Your concern about a 6.5” woofer being able fill that large of space is legit. Speaker makers can design a very small box and cone to cycle quite low but I have yet to hear one do it at realistic volume levels.

In my opinion, depending on what types of music you listen to and how loud you listen to them, I would cross the subs at no lower than 80 Hz and preferably closer to 120 Hz and if you really like it loud probably higher than that.


Dear @audiorusty @artemus_5  : I forgot that crossover frequency that's so critical and my take is to have the frequency crossover around 80hz-100hz.
In this way the monitors or today speakers will run/handled frequencies from 80hz-100hz and all the way up to its hig frequency limit.

R..
Spendor or ProAc mini monitors with a couple of 10–12” servo-controlled Velodyne subwoofers should work a treat. 
I went from Salk Song3's (standard version w/bamboo midrange) to a pair of Clearwave Duet 6 monitors and a pair of REL T5i subs. First, both systems sounded great but there were tradeoffs probably because the speakers are different. The Clearwave's use accuton ceramic drivers vs the RAAL/bamboo/paper drivers in the Salk. With the Clearwaves and RELs the bass was more detailed, tighter, more accurate.
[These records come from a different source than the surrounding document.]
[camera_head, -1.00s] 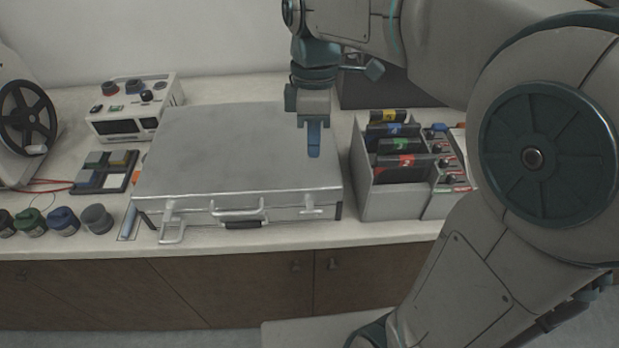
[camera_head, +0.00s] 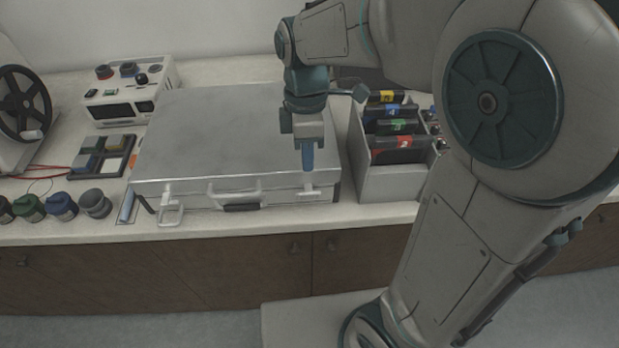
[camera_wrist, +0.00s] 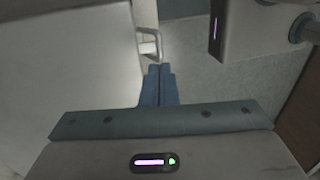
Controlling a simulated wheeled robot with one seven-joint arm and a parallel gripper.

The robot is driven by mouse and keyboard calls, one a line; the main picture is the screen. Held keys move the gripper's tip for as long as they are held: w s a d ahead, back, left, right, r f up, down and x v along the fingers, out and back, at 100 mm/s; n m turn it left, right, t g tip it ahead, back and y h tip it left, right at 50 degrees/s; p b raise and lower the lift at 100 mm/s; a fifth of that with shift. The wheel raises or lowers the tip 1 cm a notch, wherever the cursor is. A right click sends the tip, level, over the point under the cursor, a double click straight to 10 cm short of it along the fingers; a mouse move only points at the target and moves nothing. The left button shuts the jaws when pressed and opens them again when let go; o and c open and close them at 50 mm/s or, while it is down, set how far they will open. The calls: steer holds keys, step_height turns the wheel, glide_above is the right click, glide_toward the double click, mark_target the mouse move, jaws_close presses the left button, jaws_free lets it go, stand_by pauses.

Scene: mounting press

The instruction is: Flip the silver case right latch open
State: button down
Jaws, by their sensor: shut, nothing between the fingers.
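The silver case (camera_head: 225,130) lies flat and closed on the counter, its front side towards me. Its right latch (camera_head: 312,191) sits up against the front side, near the right end. The left latch (camera_head: 171,213) hangs down and away from the front, flipped open. The handle (camera_head: 236,190) is between them. My gripper (camera_head: 308,167) is shut and empty, fingers pointing down, over the lid's front edge just above the right latch; contact cannot be told. In the wrist view, the shut fingers (camera_wrist: 158,72) point towards a pale metal loop (camera_wrist: 149,44), either latch or handle.
A grey file box (camera_head: 385,180) with coloured-label folders stands close to the right of the case. A control box (camera_head: 125,95), a tray of square pads (camera_head: 100,157) and several small jars (camera_head: 62,205) are on the left. Cabinet doors (camera_head: 240,265) lie below the counter edge.

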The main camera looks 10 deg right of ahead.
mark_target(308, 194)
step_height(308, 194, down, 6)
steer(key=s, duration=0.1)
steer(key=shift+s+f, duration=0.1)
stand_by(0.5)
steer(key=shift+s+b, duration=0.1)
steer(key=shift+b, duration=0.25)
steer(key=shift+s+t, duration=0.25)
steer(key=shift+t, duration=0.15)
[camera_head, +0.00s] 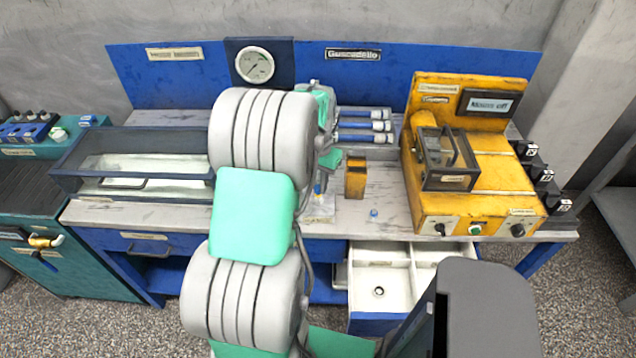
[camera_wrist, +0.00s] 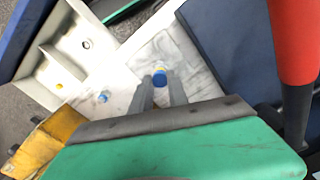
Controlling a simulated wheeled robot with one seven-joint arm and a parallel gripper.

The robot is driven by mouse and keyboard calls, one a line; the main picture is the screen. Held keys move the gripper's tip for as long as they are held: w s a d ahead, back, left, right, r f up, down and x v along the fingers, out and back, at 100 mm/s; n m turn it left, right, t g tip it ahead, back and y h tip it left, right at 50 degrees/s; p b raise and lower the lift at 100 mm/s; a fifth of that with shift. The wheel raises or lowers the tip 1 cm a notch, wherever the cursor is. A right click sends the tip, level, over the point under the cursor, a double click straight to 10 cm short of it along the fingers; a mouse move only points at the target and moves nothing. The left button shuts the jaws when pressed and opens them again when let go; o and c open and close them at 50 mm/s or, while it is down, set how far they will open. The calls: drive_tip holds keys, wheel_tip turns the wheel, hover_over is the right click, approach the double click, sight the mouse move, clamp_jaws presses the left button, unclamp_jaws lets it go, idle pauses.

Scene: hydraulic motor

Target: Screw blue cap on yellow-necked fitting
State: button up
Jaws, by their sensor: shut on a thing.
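In the wrist view my gripper (camera_wrist: 161,84) points down at the worktop with its two grey fingers close around a small blue cap (camera_wrist: 160,81). A trace of yellow shows at the cap's far edge; whether this is the yellow-necked fitting cannot be told. In the head view my arm hides most of the gripper, and a bit of blue shows beside it. A second small blue piece (camera_head: 374,213) lies apart on the worktop, right of the gripper; it also shows in the wrist view (camera_wrist: 103,96).
An open white drawer (camera_head: 400,252) holds a small round part (camera_head: 379,292). A yellow block (camera_head: 355,178) and the yellow control box (camera_head: 480,165) stand to the right. A glass-walled case (camera_head: 135,165) stands at left. Blue-ended cylinders (camera_head: 365,126) lie behind.

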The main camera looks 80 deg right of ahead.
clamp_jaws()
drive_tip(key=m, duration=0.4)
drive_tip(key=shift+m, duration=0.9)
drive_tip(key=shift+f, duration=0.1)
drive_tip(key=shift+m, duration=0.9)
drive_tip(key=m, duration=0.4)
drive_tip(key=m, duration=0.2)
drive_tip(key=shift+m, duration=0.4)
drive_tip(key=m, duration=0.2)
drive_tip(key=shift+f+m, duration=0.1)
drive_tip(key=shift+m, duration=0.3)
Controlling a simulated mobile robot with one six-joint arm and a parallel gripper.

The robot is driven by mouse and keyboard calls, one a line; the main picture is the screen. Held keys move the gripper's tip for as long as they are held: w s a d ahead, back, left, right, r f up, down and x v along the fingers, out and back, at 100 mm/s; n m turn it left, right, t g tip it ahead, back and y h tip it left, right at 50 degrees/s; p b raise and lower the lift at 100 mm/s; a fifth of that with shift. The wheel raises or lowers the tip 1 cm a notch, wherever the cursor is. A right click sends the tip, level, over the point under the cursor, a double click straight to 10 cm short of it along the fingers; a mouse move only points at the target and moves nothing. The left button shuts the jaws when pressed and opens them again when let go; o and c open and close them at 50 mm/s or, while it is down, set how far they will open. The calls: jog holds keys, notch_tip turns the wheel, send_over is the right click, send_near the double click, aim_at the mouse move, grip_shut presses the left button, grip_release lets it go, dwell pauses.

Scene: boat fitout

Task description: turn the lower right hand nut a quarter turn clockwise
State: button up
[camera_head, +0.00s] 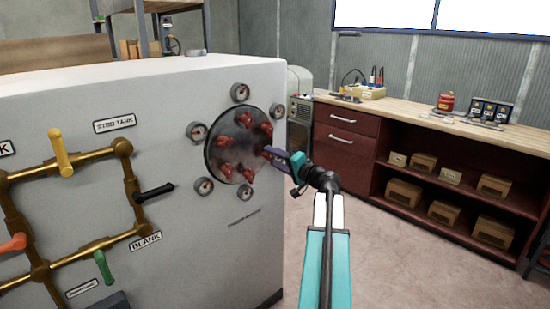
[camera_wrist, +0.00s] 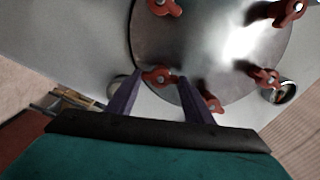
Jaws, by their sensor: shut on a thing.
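A round steel cover (camera_head: 238,147) sits on the grey panel face, with several red wing nuts around its rim. My gripper (camera_head: 268,152) reaches in from the right at the cover's lower right edge. It mostly hides the lower right hand nut in the head view. In the wrist view that red nut (camera_wrist: 158,75) sits between the two purple fingertips of my gripper (camera_wrist: 158,79), which are shut on it. Another red nut (camera_wrist: 210,100) shows close beside the right finger. The bottom nut (camera_head: 246,174) and upper right nut (camera_head: 267,130) are clear of the gripper.
Several round gauges surround the cover, such as one at lower left (camera_head: 204,186). Brass pipes (camera_head: 128,190) with coloured valve handles run along the panel's left. A workbench (camera_head: 430,110) with shelved boxes stands right. The floor (camera_head: 390,260) between is clear.

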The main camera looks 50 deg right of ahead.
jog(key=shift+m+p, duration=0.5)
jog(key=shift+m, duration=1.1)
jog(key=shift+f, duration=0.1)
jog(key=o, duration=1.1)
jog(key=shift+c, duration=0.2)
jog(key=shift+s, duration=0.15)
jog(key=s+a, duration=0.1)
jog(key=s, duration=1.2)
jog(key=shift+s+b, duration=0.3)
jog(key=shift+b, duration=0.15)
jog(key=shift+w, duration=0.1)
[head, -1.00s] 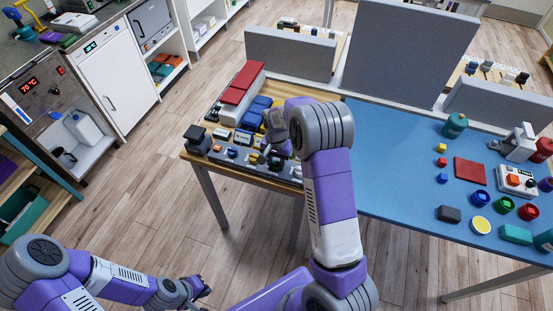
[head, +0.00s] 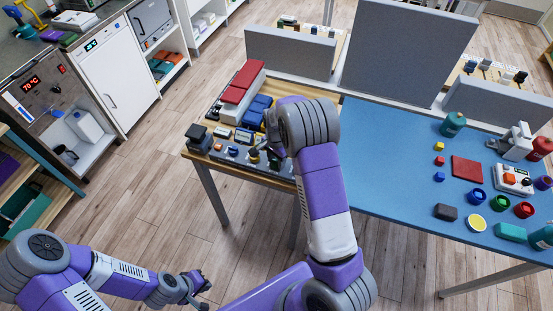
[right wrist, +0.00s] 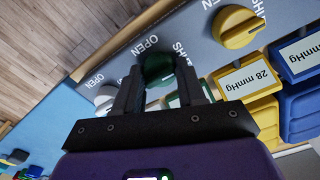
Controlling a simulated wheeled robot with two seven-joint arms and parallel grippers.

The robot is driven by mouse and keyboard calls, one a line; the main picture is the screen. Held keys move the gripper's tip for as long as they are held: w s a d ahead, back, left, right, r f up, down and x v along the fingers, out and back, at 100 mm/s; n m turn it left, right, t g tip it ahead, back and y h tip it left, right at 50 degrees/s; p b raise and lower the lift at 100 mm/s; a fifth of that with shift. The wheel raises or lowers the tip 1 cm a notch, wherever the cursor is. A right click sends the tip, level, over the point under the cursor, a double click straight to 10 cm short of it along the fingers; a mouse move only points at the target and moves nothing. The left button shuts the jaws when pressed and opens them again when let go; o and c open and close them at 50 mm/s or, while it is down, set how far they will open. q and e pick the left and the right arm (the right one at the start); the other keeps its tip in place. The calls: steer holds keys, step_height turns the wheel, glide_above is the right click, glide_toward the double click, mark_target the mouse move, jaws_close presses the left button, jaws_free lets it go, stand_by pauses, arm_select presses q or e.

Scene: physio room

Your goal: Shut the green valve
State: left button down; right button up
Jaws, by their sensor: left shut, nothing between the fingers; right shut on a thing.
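The green valve (right wrist: 157,68) is a round knob on a grey panel in the right wrist view, with the word OPEN printed above it and a partly covered label to its right. My right gripper (right wrist: 158,84) has its dark fingers on both sides of the knob and is shut on it. The fingers hide part of the knob, so I cannot tell its pointer's direction. In the head view my right arm largely covers the valve. My left gripper (head: 203,287) is shut and empty over the floor, away from the table.
A yellow valve (right wrist: 238,26) is to the right of the green one and a white valve (right wrist: 105,97) to the left. Displays and yellow and blue blocks crowd the panel. In the head view the blue table (head: 385,170) holds several small items on the right.

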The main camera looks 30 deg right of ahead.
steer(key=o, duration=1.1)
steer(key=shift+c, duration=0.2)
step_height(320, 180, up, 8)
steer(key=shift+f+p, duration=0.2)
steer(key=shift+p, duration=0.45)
I preferred the RAAL in the Salks to the ceramic tweeter but not by a huge margin. The RAAL just gets an airier presentation I prefer. Overall, I thought the Clearwave/REL system was more detailed, more accurate, and had better bass. However, I never tried the Salks with the pair of RELs, but I was pretty pleased with the Duet 6/REL combo and while I've moved on to Cube Nenuphars, I wasn't feeling like bringing the Salks back to replace the Duet 6/REL combo.
I have owned many floor standers ,a good monitors disappears better and images great . I mod all the Xovers in every loudspeakers I buy for even in $20k+ speakers and up many are 
not what I would consider great parts quality in their Xover which is the heart of all Loudspeakers.
i recently bought the very good Elac Vela 403 monitors with their latest gen -5 Jet AMT tweeter ,and Diamond sandwich Mid-bass,
very well thought out design and sounded very good even before Xover upgrades,and uses the excellent SVS  SB 3000 subwoofers with their excellent app. Loading the stands with sand ,lead shot 
makes a noticable improvement , and I had custom cut black granite tops  for monitors and subs which makes great mass loading for resonance absorption and increased imaging for  under $6k this setup competes very well with floorstanders 2x+ the cost.and does several things better.
Subs and monitors take up more room than just floor standers. 
I am of the option that subs integrate best with large speakers. The power band transition between the two is closer. 
I would just get some floor standers she likes the look of. Sonus faber is alway a hit with the wives. 
When you go from a large floorstander to a small bookshelf model you not only lose bass but you also lose image size and projection of the sound that is what a large baffle is for to better couple the drivers to the room and this very thing causes the sound and image to suffer.
   Moving air? What kind of bass do you prefer? Tooth rattling or well integrated or both? Bass is a personal preference. "Moving air" isn't the whole part of it. There will be scads of advice on this topic. The best sound and the physical appeal seems to be your goal. I have heard book standers with subs that out perform floor standers and others that do not.
   Speaker placement, especially with subs, is paramount. When I say subs that means more than one. Ask millercarbon about the swamp effect. Room correction, room treatments, and other tools can help to achieve a good sound. If you go the bookshelf path with subs be prepared to tune them to your room and your music tastes. Especially speaker placement if the room geometry allows. Here's an informative article on subs......
https://www.soundonsound.com/sound-advice/all-you-wanted-know-about-subwoofers

I went from large Axiom M80 floor standing speakers in my family room, to Focal 906 bookcase sized on stands. The Focals sounded much better and filled the room just as well.  They also visually were much more appealing to look at and my wife was happy with the look.  I opted for dual subs which lived at the back of the room (and for a time actually acted as rear stands for my surround speakers LOL). Very satisfying to listen to in a less than perfect room.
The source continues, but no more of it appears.